— Start DATA EXCERPT —

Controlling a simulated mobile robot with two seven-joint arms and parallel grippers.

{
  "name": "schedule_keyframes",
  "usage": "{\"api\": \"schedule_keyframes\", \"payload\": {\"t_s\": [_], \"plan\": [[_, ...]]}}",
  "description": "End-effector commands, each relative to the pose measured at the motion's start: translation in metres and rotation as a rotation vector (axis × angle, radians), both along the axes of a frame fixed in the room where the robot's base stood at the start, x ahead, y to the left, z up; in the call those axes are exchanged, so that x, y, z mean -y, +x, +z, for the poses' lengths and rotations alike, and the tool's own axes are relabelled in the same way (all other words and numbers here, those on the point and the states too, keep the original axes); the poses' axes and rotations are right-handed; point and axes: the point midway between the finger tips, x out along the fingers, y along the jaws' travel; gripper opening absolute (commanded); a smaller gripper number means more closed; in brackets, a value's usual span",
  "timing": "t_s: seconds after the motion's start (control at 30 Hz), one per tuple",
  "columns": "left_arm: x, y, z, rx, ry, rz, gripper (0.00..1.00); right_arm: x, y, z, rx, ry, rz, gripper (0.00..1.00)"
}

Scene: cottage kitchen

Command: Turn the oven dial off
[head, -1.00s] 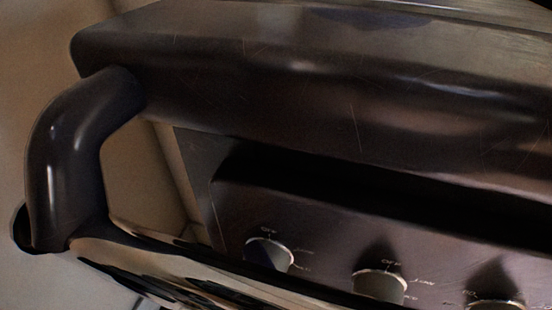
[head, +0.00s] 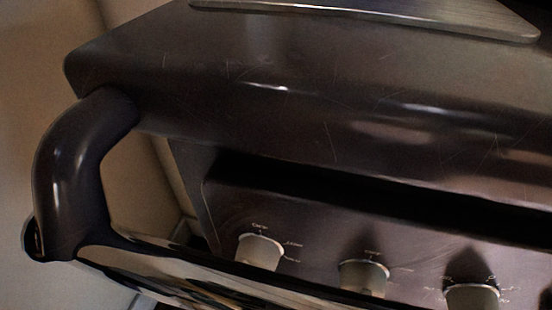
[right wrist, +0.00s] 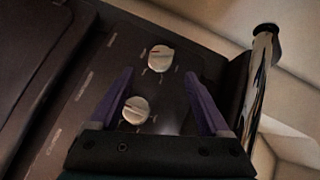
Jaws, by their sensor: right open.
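In the head view three pale round dials show along the oven's dark control panel (head: 325,228): a left dial (head: 259,251), a middle dial (head: 364,277) and a right dial (head: 472,296). Which one is the oven dial I cannot tell. In the right wrist view my right gripper (right wrist: 158,76) is open, its two purple fingers spread and empty. One dial (right wrist: 160,58), with a small red mark, lies just beyond and between the fingertips. Another dial (right wrist: 136,110) appears between the fingers, nearer the palm. Neither is gripped. My left gripper is not in view.
A shiny rail (head: 190,272) runs in front of the panel, on a dark curved bracket (head: 70,180). The stove's top edge (head: 300,110) overhangs the dials. In the right wrist view the rail (right wrist: 258,85) stands right of my fingers.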

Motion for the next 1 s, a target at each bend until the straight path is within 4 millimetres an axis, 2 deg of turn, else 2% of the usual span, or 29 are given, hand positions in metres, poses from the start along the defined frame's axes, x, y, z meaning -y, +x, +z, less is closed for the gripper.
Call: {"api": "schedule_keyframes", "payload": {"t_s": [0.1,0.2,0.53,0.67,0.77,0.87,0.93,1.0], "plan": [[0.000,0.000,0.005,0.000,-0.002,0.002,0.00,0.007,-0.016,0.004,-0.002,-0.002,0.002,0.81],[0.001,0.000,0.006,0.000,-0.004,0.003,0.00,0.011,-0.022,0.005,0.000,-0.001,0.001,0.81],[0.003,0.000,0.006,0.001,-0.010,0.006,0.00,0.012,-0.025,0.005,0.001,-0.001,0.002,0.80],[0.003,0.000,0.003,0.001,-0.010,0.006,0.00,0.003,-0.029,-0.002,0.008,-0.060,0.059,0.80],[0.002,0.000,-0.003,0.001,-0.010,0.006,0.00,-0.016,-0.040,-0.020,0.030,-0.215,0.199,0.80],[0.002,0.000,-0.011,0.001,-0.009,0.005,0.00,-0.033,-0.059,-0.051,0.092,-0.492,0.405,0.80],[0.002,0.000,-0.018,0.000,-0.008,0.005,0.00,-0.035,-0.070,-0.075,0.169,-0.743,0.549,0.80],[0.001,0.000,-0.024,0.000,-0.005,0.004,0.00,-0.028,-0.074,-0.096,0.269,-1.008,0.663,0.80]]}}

— End DATA EXCERPT —

Quote in full the listing given above; the images are to be left out.

#### [COMPLETE ANSWER]
Controlling a simulated mobile robot with two seven-joint arms and parallel grippers.

{
  "name": "schedule_keyframes",
  "usage": "{\"api\": \"schedule_keyframes\", \"payload\": {\"t_s\": [_], \"plan\": [[_, ...]]}}",
  "description": "End-effector commands, each relative to the pose measured at the motion's start: translation in metres and rotation as a rotation vector (axis × angle, radians), both along the axes of a frame fixed in the room where the robot's base stood at the start, x ahead, y to the left, z up; in the call those axes are exchanged, so that x, y, z mean -y, +x, +z, for the poses' lengths and rotations alike, and the tool's own axes are relabelled in the same way (all other words and numbers here, those on the point and the states too, keep the original axes); the poses' axes and rotations are right-handed; point and axes: the point midway between the finger tips, x out along the fingers, y along the jaws' travel; gripper opening absolute (commanded); a smaller gripper number means more closed; in brackets, a value's usual span",
  "timing": "t_s: seconds after the motion's start (control at 30 Hz), one per tuple",
  "columns": "left_arm: x, y, z, rx, ry, rz, gripper (0.00..1.00); right_arm: x, y, z, rx, ry, rz, gripper (0.00..1.00)"
}

Scene: cottage kitchen

Command: Turn the oven dial off
[head, -1.00s] 
[head, +0.00s] 
[right wrist, +0.00s] 
Jaws, by their sensor: right open.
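In the head view three pale round dials show along the oven's dark control panel (head: 325,228): a left dial (head: 259,251), a middle dial (head: 364,277) and a right dial (head: 472,296). Which one is the oven dial I cannot tell. In the right wrist view my right gripper (right wrist: 158,76) is open, its two purple fingers spread and empty. One dial (right wrist: 160,58), with a small red mark, lies just beyond and between the fingertips. Another dial (right wrist: 136,110) appears between the fingers, nearer the palm. Neither is gripped. My left gripper is not in view.
A shiny rail (head: 190,272) runs in front of the panel, on a dark curved bracket (head: 70,180). The stove's top edge (head: 300,110) overhangs the dials. In the right wrist view the rail (right wrist: 258,85) stands right of my fingers.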

Motion for the next 1 s, a target at each bend until the straight path is within 4 millimetres an axis, 2 deg of turn, else 2% of the usual span, or 29 are given, hand positions in metres, poses from the start along the defined frame's axes, x, y, z meaning -y, +x, +z, less is closed for the gripper.
Call: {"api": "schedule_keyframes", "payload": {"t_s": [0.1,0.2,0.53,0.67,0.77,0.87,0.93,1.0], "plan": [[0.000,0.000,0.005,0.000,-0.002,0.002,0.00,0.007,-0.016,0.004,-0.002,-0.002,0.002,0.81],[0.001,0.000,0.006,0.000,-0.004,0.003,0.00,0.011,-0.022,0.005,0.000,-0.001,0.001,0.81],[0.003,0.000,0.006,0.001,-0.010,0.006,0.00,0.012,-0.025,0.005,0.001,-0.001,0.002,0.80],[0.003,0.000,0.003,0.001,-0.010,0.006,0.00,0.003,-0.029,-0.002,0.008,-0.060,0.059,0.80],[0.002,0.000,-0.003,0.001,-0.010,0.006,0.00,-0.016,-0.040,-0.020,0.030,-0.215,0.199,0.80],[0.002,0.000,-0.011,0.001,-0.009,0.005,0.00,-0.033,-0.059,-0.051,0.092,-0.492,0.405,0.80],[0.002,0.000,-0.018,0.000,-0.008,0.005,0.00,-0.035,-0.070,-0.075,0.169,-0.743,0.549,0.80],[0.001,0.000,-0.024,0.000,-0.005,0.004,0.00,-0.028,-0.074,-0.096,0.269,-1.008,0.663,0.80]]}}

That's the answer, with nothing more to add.